Designers’ views on delivering lower carbon outcomes under PAS2080

The climate crisis is the defining challenge for our generation, and as engineers we have a pivotal role to play in addressing the issue.

PAS2080:2023 Carbon Management in Buildings and Infrastructure (PAS2080) has been recognised across industry as a key tool to delivering decarbonisation. The recent ICE State of the Nation: Infrastructure in 2024 report notes:

Carbon management must become mainstream practice for ICE members.”… “It is the ICE’s view that the consistent application of the principles of PAS 2080:2023 across the institution’s civil engineering community and professional practice will help to deliver national net-zero policies around the world.

Tony Gee hosted a roundtable session at Interchange in Manchester in March. The session was for designers to discuss the actions we can take together to accelerate decarbonisation of infrastructure using PAS2080. In the context of the climate emergency, and the need to act quickly, we wanted to find the parts of the carbon management process where we can put competition to one side and work together. Ultimately, we want to free up our time and creativity to focus on the parts that will really make the difference in reaching Net Zero.
The round table had great collection of industry leaders in this space, with participants from across the design sector; large, medium and small organisations, and individuals who represented their personal, organisational and also sector interest group views.

A summary of the discussion and its findings can be found below and we have also produced a more depth report. If we want meaningful change to happen, we need to keep these conversations going, so we are planning more discussion group building on from our initial findings.

If you would like to be part of the discussion group, please contact Natalie Cropp.

Where is the industry at?

We looked at the maturity of the industry to deliver the different aspects of PAS2080 with a view to teasing out some of the key issues and the things we can do to address them. We categorised each part of the carbon management process against a maturity score illustrating the stark reality that there is a lot of the process that is still emerging in practice, and very little that is commonplace or standard yet.

Some of the key issues that we discussed were:

  • Biodiversity net gain requirements will help to drive the use of nature-based solutions, but we still have a long way to go for these to be routinely integrated into projects.
  • We see differences in approaches to whole life carbon assessments and very little sharing of carbon data across infrastructure projects to inform baselines and targets.
  • Baselines and targets were a hot topic; how do we use them consistently, how do we ensure the baseline is fair, how do we tie them to Net Zero trajectories, do we even need a single target?
  • Designers have a role to play in sharing successes across clients; our experience is showing it is a no risk strategy with cost and carbon savings achieved for the projects using PAS2080.
  • We still need a cultural shift in behaviours around practically delivering carbon management in projects with the same attention we give to cost, programme and risk.

Whilst there are a lot of questions and challenges in this space still, there are some great examples of what can be achieved; be it driven by the clients’ commitment or the designers deciding to simply “just do it”.

What do we need next?

To really progress in delivering decarbonisation using PAS2080 we need to be able to move aspects of the process from the novel and emerging towards standard practice. We discussed the tangible things that need to happen but also the facilitating mechanisms we can use to drive this agenda forward.
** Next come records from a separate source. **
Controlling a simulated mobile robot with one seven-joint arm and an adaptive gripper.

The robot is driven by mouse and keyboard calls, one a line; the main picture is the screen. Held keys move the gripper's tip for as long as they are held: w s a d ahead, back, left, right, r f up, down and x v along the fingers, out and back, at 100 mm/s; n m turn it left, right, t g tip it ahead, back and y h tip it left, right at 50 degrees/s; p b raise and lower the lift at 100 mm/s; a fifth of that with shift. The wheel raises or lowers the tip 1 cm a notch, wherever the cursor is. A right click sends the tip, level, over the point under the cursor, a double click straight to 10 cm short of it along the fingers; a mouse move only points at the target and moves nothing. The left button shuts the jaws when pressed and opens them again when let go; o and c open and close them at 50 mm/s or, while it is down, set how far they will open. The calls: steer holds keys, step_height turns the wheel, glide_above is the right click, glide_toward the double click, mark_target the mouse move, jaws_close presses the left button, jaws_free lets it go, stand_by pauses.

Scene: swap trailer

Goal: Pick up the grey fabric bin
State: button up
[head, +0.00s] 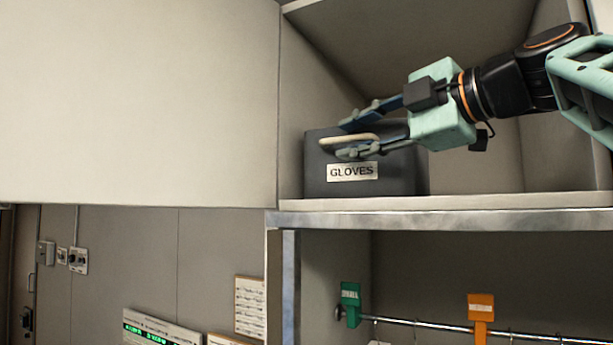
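The grey fabric bin (392,176) stands upright on the shelf, at the left end of an open compartment. It has a white label reading GLOVES (352,171) and a pale handle (345,141) on its front. My gripper (354,138) reaches in from the right, in front of the bin. Its fingers are apart, one above the handle and one along its lower edge. I see a gap between the upper finger and the handle. Whether the lower finger touches the handle I cannot tell. The fingers hide part of the bin's upper front.
The shelf board (480,201) has free room right of the bin. A large pale panel (140,100) borders the compartment on the left. Below the shelf, a green tag (350,300) and an orange tag (481,308) hang by a metal rail (430,325).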

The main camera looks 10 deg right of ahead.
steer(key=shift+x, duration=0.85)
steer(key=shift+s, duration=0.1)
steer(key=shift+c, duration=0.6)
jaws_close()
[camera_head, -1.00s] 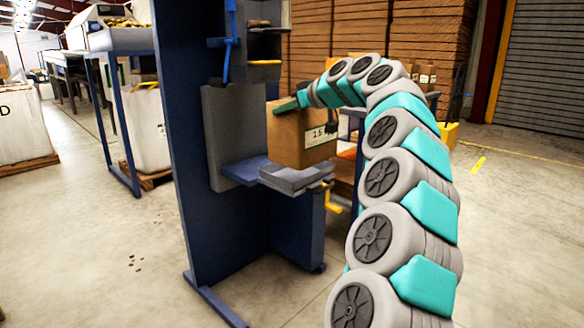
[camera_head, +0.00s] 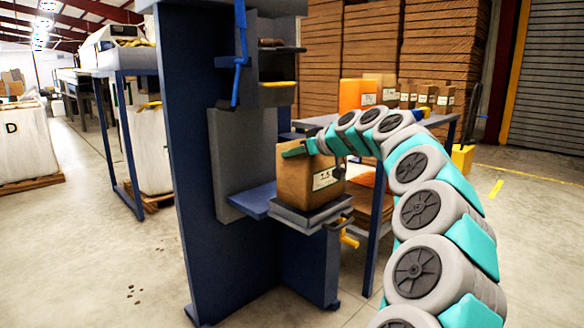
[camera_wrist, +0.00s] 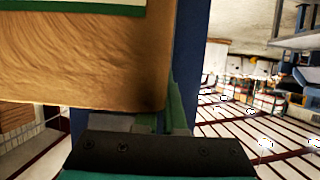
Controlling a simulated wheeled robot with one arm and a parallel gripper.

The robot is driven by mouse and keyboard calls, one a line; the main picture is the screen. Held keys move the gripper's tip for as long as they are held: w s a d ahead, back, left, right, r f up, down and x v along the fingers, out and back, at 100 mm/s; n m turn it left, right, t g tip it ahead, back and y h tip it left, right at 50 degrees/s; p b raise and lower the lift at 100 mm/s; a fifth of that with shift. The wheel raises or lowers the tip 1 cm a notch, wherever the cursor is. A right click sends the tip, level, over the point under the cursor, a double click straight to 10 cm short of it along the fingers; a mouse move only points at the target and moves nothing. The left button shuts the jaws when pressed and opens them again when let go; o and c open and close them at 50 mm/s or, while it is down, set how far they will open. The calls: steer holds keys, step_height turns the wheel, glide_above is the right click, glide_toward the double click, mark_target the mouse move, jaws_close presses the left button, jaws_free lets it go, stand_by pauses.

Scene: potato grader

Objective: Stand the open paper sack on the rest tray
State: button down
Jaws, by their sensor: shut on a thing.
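The brown paper sack (camera_head: 308,182) with a white label is upright at the blue stand, directly over the grey rest tray (camera_head: 318,222). Its base looks at or very close to the tray surface; I cannot tell whether it touches. My gripper (camera_head: 305,148) is at the sack's upper edge, its green fingers shut on the sack wall. In the wrist view the sack (camera_wrist: 85,60) fills the upper left, and the green fingers (camera_wrist: 172,108) are at its edge. The sack's mouth and inside are hidden.
The blue stand's column (camera_head: 190,150) rises left of the sack, with a blue shelf (camera_head: 258,200) beside the tray. A yellow handle (camera_head: 348,240) juts out below the tray. Behind, a table holds an orange box (camera_head: 350,95) and several small sacks.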

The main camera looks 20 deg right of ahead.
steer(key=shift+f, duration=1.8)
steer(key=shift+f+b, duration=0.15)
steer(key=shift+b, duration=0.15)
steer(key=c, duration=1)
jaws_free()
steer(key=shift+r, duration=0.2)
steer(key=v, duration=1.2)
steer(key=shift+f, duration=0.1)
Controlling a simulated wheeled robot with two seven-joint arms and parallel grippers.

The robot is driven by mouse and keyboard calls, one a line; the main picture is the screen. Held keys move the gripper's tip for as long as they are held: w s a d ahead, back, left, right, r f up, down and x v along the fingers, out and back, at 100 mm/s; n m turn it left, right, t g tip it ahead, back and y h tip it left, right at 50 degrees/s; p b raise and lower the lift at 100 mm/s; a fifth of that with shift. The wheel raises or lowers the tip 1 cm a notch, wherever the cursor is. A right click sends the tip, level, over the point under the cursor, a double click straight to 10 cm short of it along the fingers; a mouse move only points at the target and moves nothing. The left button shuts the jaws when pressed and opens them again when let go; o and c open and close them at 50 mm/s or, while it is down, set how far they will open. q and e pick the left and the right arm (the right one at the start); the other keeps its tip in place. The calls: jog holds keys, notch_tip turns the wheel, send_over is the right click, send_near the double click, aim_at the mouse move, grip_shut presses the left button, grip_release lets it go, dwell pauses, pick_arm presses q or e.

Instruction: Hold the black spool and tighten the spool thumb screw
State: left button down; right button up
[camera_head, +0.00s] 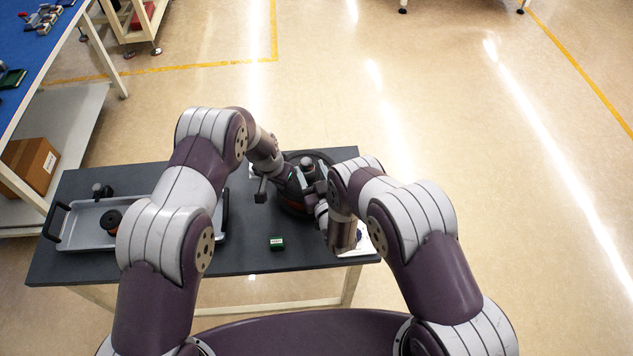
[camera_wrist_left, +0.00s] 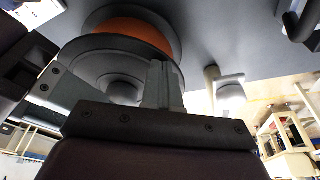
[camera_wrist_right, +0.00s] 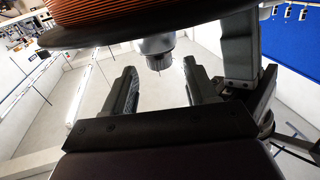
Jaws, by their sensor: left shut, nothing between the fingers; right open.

We came up with four key actions we can take:

  1. Just do it – put carbon in our standard design practices
  2. Value for carbon not value for money – move the conversation to the broader benefits and outcomes for our projects
  3. Share data – share the as built carbon data we all need to build meaningful baselines and targets; through existing initiatives or new ones
  4. Build client buy in – Sell the opportunities; focussing on carbon saves cost, it supports funding opportunities and helps clients to meet their own ESG and net zero obligations.

To help us drive this conversation forward we identified that using existing forums offers opportunities for the designer community to own our role in decarbonisation and collaborate on meaningful actions.

In the project space we identified the need for the holistic decision maker – someone that can keep carbon in the conversation alongside risk, cost and programme as well as the other outcomes that need to be balanced. In major projects the Design Champion could be this person, in smaller schemes, we can raise the skills and role of our own Project Managers.